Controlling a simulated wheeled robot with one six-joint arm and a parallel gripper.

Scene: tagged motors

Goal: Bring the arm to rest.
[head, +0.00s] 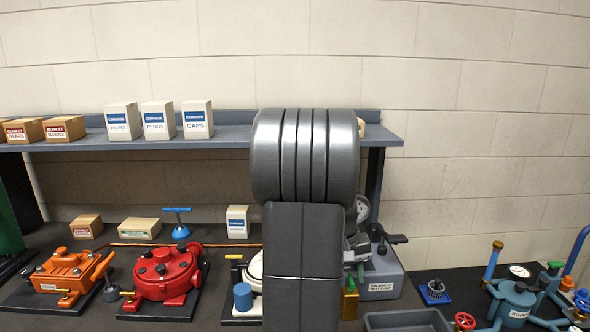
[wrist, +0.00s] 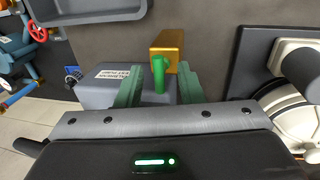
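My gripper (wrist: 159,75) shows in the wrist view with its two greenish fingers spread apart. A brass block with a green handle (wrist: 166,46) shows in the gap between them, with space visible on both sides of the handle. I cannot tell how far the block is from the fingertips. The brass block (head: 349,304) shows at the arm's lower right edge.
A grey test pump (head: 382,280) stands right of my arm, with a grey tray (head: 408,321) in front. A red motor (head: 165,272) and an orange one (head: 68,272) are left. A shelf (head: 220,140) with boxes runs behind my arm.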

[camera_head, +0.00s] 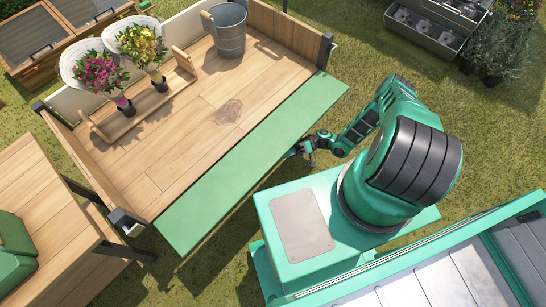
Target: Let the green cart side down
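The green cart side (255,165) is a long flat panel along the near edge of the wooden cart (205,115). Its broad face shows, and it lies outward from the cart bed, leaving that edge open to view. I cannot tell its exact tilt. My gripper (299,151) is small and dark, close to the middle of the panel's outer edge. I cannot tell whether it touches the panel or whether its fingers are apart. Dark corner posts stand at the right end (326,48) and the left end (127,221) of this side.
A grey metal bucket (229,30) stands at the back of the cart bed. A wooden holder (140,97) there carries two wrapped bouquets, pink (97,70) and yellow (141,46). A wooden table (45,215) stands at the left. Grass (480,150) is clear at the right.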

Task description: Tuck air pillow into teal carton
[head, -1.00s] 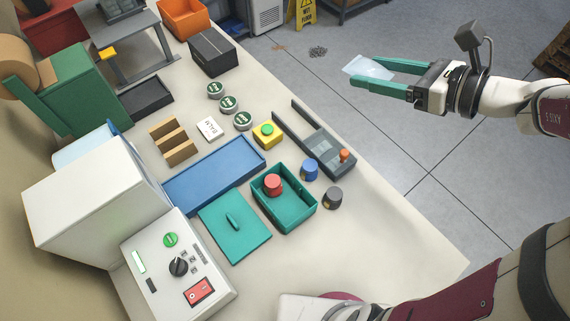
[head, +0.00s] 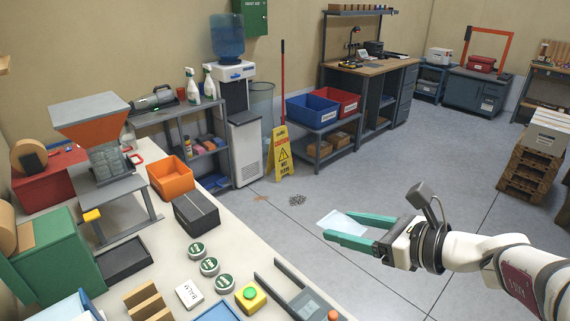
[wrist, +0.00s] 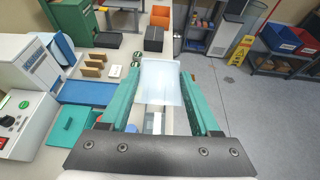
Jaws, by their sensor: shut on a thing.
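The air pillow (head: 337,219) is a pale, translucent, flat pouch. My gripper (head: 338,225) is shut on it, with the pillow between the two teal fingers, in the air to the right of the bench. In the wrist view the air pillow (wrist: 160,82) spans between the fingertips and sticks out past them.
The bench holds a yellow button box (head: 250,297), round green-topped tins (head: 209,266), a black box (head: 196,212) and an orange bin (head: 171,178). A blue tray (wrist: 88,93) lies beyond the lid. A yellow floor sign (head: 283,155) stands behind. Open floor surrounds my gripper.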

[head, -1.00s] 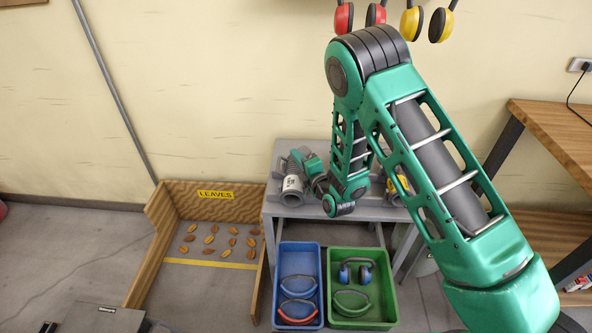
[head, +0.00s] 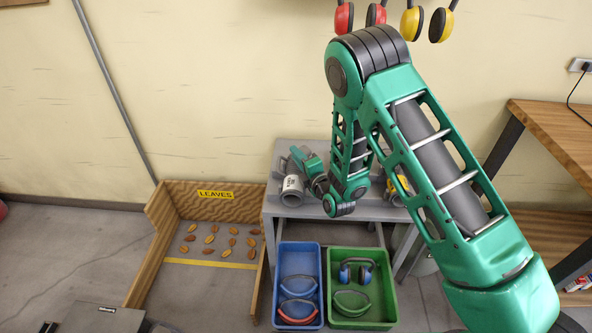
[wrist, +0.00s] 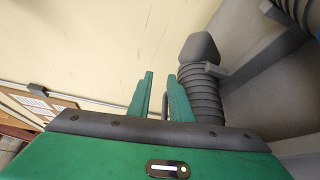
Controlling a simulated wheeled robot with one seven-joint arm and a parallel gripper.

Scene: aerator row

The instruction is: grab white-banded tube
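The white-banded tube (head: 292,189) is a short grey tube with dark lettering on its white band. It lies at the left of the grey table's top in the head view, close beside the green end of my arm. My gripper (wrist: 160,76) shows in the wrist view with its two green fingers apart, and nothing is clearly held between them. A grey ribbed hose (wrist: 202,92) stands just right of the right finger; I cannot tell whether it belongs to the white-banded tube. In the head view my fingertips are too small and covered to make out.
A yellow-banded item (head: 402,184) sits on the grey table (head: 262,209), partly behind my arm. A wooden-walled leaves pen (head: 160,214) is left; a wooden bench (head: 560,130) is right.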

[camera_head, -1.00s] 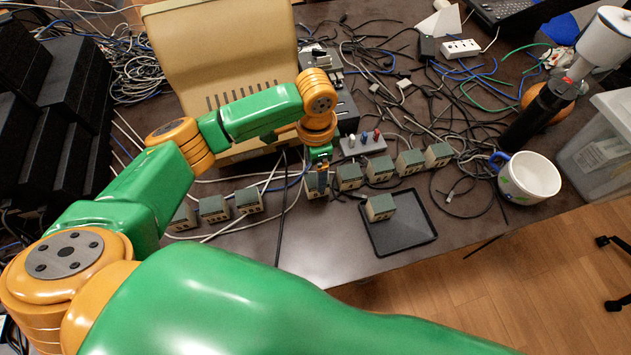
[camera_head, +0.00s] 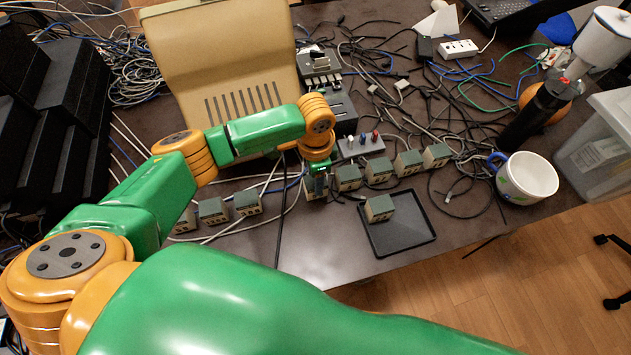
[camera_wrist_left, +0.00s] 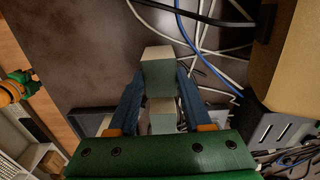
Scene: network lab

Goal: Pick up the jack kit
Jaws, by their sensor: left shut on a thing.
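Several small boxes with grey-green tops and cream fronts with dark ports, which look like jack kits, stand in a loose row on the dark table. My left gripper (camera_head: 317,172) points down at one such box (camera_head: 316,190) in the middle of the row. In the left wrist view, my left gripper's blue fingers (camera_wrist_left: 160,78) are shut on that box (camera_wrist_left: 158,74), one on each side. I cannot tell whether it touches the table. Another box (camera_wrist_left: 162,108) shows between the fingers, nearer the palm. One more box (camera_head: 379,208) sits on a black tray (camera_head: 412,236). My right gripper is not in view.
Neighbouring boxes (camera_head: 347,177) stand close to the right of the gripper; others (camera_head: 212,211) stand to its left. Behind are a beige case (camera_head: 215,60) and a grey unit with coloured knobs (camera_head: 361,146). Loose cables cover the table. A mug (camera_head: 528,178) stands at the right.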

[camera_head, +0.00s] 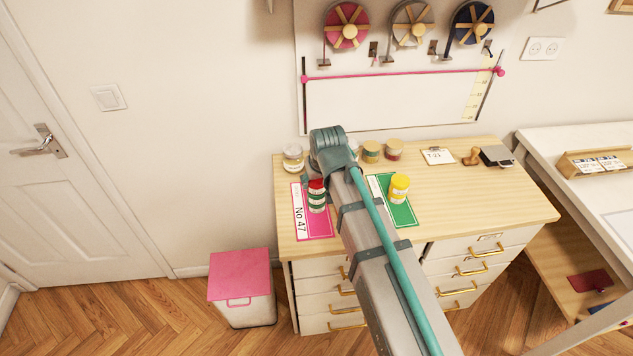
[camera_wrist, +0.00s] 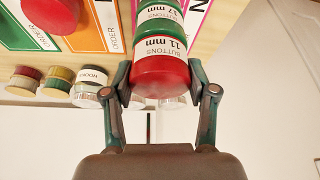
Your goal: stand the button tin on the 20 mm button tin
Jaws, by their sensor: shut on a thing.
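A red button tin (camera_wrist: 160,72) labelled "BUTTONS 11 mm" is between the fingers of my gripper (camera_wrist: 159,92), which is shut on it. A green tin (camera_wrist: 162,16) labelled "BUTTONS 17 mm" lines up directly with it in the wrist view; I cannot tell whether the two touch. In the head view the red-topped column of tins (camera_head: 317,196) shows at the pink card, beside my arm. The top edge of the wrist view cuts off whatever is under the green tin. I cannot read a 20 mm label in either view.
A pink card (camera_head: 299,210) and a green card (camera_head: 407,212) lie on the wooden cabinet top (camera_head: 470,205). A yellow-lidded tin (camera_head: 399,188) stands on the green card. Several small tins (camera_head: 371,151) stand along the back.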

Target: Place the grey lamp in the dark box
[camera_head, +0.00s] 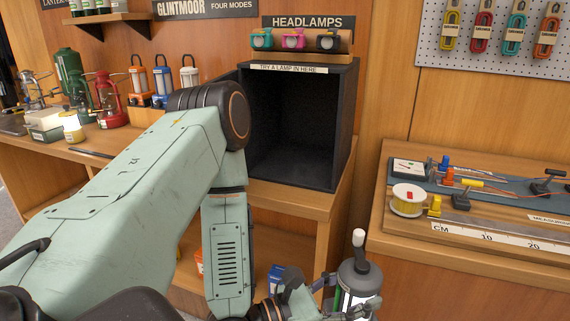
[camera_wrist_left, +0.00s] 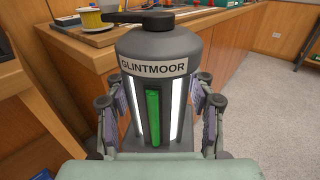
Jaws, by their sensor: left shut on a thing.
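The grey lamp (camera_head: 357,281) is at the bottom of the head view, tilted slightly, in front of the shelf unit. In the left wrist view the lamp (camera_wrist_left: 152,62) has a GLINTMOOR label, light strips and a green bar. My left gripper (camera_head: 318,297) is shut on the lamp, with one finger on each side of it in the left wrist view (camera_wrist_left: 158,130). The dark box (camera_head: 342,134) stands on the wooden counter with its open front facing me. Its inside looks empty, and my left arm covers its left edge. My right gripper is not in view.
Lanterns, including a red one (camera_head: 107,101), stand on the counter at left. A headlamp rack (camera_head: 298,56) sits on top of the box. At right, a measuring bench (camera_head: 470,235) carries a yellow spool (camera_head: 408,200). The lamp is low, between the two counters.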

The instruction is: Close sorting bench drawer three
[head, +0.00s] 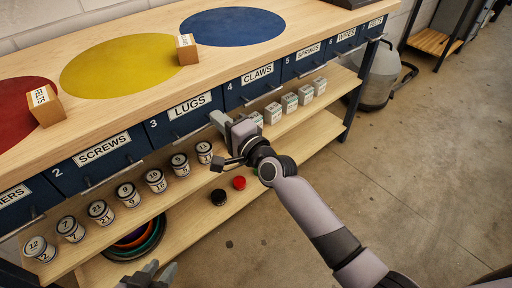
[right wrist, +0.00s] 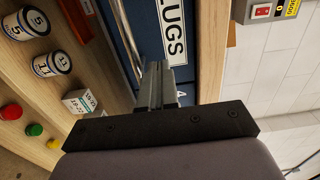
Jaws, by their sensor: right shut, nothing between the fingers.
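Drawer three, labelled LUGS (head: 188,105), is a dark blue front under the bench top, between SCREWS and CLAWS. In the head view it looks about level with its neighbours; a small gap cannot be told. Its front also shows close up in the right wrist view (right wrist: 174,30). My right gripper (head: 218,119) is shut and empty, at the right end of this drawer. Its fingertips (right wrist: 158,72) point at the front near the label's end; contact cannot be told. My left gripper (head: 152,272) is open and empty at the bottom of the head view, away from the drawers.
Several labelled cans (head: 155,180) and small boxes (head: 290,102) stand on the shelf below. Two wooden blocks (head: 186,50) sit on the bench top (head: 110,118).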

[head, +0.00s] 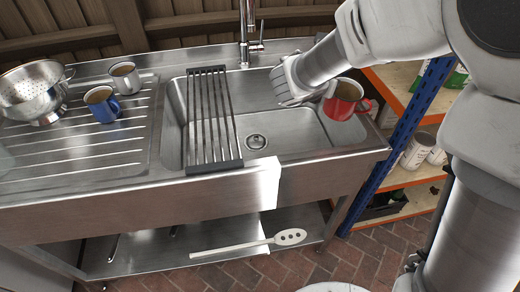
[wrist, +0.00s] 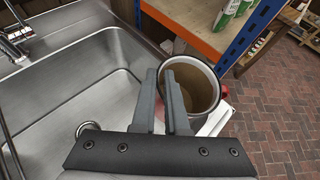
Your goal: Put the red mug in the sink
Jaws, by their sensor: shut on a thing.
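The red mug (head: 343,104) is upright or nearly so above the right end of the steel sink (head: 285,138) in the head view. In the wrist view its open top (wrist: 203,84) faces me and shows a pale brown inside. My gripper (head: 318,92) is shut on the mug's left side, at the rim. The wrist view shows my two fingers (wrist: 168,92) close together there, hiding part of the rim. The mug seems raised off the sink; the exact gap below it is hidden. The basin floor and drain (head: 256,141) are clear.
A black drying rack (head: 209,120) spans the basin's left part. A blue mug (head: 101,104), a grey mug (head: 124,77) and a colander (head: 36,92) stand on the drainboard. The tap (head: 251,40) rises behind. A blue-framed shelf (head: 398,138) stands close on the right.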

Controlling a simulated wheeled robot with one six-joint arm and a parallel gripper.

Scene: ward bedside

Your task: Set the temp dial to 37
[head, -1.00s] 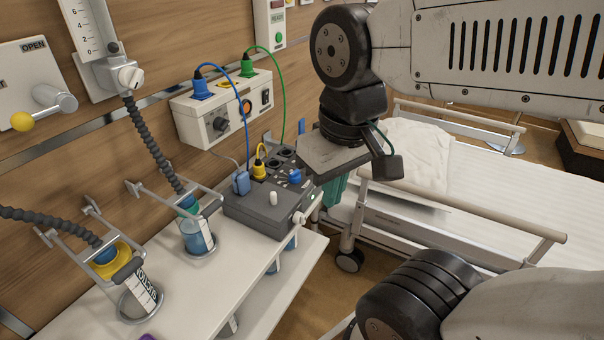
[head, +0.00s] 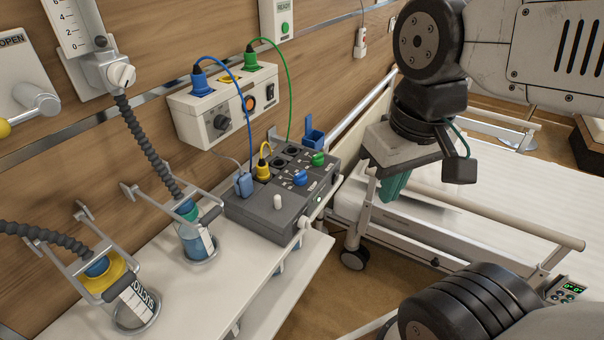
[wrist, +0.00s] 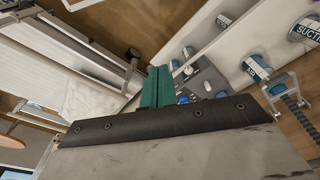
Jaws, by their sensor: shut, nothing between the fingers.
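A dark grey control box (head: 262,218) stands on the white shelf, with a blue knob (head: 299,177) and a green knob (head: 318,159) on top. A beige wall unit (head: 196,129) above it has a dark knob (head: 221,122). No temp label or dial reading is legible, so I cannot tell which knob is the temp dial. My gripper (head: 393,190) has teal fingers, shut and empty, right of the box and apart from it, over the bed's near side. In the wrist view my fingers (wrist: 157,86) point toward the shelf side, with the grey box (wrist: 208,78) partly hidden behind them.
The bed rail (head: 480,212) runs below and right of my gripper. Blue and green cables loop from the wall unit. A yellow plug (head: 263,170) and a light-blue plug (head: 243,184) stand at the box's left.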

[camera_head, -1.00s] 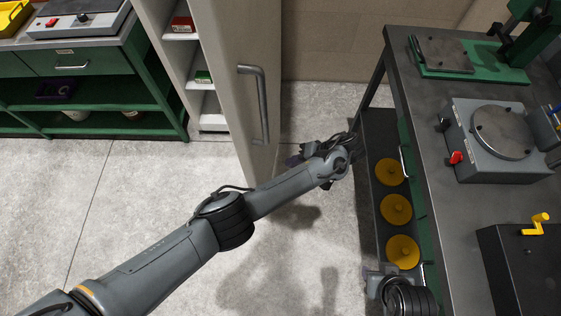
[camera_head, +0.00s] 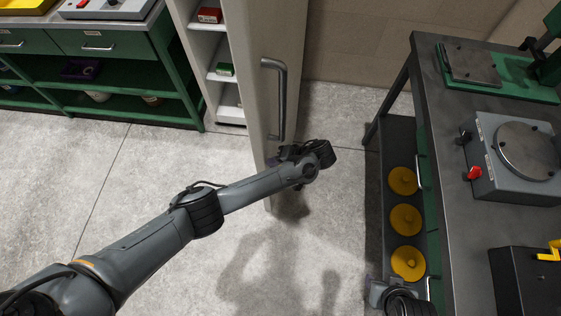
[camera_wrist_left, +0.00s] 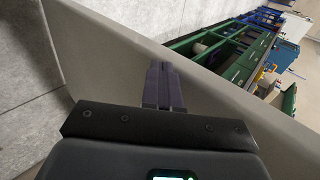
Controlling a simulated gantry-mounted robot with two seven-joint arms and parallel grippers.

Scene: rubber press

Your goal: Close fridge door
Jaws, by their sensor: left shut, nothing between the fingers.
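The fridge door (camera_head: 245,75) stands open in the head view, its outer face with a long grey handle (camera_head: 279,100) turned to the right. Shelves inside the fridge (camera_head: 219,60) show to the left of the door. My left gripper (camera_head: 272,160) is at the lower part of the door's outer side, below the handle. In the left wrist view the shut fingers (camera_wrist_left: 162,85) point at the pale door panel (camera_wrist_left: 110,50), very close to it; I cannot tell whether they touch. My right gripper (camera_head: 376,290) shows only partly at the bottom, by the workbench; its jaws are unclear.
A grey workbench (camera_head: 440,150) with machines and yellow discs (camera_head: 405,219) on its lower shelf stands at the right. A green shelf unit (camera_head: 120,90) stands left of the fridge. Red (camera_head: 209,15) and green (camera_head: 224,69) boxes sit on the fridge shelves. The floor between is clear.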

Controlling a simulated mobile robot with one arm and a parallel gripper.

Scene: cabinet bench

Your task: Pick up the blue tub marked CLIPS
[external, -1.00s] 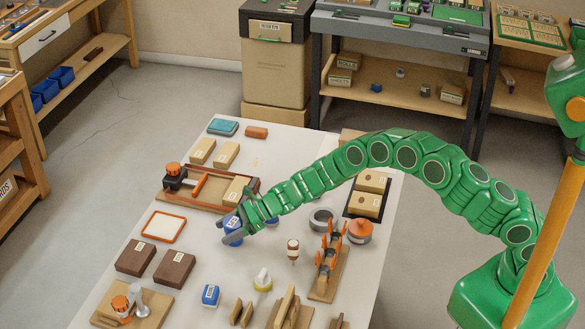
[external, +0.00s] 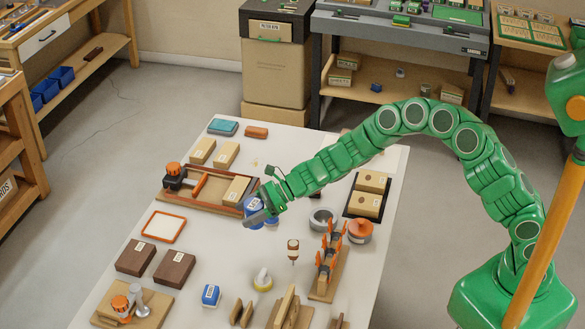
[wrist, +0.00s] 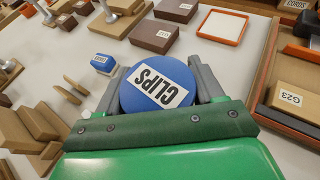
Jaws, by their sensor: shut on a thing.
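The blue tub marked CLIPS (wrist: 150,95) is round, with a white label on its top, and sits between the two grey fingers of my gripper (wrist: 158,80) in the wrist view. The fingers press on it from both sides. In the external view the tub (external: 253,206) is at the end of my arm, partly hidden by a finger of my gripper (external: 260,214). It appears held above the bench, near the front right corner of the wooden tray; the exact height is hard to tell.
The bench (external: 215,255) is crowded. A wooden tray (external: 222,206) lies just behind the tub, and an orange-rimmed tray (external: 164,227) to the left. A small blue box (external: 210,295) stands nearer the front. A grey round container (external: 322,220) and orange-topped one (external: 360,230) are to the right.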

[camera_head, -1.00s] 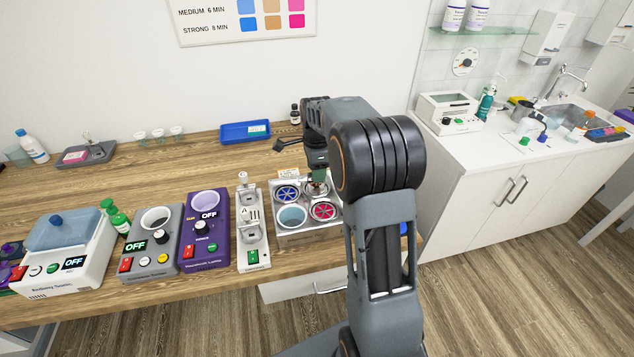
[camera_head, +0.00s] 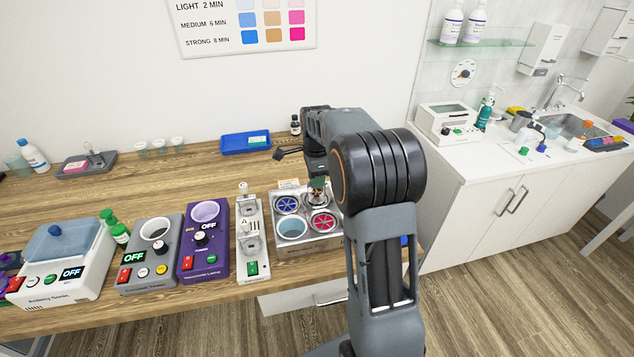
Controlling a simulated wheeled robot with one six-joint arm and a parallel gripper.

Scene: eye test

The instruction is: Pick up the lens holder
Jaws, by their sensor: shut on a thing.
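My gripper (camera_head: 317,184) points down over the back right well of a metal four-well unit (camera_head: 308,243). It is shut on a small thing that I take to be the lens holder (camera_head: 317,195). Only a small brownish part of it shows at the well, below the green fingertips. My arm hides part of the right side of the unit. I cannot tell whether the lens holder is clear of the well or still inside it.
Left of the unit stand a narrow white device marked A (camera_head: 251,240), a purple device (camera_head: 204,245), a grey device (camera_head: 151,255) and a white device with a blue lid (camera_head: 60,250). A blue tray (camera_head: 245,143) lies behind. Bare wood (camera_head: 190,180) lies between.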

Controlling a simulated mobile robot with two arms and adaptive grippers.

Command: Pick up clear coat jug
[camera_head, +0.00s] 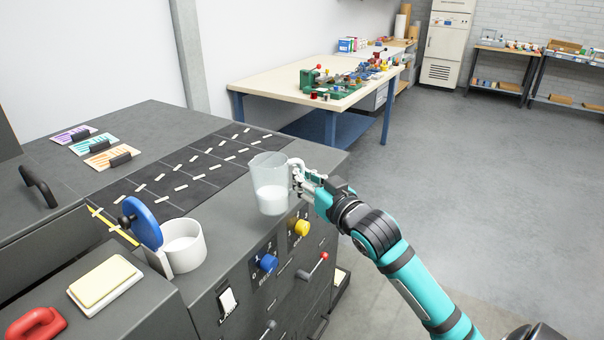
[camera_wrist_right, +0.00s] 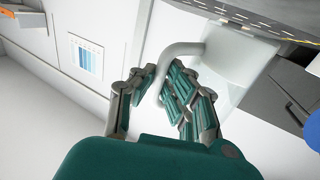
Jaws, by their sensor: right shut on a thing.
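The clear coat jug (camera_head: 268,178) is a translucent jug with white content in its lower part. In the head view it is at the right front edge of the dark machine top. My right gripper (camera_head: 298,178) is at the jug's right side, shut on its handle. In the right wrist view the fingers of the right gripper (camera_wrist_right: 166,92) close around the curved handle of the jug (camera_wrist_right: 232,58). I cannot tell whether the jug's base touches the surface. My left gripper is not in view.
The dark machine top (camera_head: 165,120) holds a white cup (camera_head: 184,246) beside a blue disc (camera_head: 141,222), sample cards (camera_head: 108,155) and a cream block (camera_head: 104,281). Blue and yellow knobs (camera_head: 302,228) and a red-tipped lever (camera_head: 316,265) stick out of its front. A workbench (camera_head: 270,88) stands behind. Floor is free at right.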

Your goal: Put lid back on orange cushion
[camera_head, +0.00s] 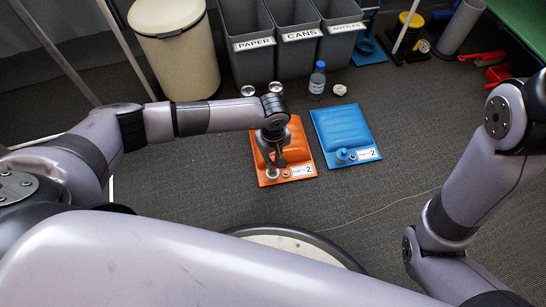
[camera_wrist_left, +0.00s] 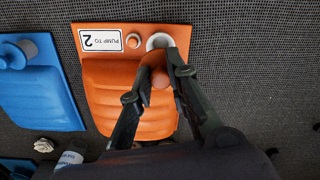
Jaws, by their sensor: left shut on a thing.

> What this task involves: Copy out every line from the records that has the word "arms".

> Output of the exercise:
Controlling a simulated gantry-mounted robot with two seven-joint arms and parallel grippers.
Controlling a simulated mobile robot with two arms and adaptive grippers.

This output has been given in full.